> Prompt
Only the lines from the one with "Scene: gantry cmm" to the last line belong in your answer; write them out exactly and drop the pictures.

⁂

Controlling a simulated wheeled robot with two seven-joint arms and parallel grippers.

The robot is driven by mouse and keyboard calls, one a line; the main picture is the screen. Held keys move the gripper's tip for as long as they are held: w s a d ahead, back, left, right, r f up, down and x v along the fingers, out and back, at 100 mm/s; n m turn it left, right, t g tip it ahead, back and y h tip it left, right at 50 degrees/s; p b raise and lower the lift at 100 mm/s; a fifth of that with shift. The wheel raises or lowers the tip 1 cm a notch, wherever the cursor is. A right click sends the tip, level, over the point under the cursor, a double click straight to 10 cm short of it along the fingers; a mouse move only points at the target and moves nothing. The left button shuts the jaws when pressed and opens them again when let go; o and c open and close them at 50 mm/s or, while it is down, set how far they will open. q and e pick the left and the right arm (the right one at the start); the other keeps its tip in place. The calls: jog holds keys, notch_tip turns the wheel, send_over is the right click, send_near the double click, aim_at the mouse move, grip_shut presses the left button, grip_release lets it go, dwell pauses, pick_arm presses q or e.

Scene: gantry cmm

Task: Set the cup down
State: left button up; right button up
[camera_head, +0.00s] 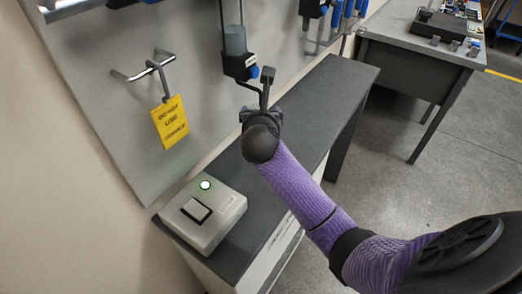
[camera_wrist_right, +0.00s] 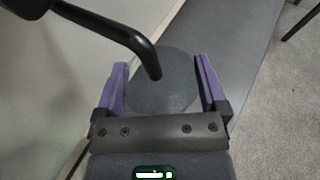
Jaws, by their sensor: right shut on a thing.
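The cup (camera_wrist_right: 160,97) shows in the right wrist view as a dark grey round shape between the two purple fingers. My right gripper (camera_wrist_right: 162,85) is shut on it, a finger on each side. In the head view my purple right arm reaches in from the lower right, and its gripper (camera_head: 262,112) is over the dark bench top. The cup is hidden there behind my wrist, so I cannot tell whether it touches the bench. My left gripper is not in view.
A black bent rod (camera_wrist_right: 135,40) crosses over the cup in the wrist view. A grey box (camera_head: 203,222) with a green light sits on the near bench end. A yellow tag (camera_head: 170,122) hangs from a wall hook. The far bench top (camera_head: 335,88) is clear.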

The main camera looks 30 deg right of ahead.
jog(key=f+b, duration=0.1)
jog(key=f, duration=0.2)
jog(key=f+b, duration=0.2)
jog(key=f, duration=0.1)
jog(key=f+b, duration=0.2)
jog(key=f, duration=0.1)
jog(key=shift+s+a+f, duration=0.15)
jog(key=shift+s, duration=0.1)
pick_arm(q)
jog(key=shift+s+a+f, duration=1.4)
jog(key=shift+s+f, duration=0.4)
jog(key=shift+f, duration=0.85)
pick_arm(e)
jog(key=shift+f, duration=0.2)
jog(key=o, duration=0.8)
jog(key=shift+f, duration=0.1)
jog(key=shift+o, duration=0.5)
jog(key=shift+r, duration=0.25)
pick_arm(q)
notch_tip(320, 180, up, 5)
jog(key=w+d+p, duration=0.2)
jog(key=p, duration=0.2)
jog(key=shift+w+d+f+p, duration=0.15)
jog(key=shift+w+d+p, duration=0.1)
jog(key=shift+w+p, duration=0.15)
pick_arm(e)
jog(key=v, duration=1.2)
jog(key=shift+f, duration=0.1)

⁂

> Solution for this task
Scene: gantry cmm

Task: Set the cup down
State: left button up; right button up
[camera_head, +0.00s] 
[camera_wrist_right, +0.00s] 
Jaws, by their sensor: right shut on a thing.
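The cup (camera_wrist_right: 160,97) shows in the right wrist view as a dark grey round shape between the two purple fingers. My right gripper (camera_wrist_right: 162,85) is shut on it, a finger on each side. In the head view my purple right arm reaches in from the lower right, and its gripper (camera_head: 262,112) is over the dark bench top. The cup is hidden there behind my wrist, so I cannot tell whether it touches the bench. My left gripper is not in view.
A black bent rod (camera_wrist_right: 135,40) crosses over the cup in the wrist view. A grey box (camera_head: 203,222) with a green light sits on the near bench end. A yellow tag (camera_head: 170,122) hangs from a wall hook. The far bench top (camera_head: 335,88) is clear.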

The main camera looks 30 deg right of ahead.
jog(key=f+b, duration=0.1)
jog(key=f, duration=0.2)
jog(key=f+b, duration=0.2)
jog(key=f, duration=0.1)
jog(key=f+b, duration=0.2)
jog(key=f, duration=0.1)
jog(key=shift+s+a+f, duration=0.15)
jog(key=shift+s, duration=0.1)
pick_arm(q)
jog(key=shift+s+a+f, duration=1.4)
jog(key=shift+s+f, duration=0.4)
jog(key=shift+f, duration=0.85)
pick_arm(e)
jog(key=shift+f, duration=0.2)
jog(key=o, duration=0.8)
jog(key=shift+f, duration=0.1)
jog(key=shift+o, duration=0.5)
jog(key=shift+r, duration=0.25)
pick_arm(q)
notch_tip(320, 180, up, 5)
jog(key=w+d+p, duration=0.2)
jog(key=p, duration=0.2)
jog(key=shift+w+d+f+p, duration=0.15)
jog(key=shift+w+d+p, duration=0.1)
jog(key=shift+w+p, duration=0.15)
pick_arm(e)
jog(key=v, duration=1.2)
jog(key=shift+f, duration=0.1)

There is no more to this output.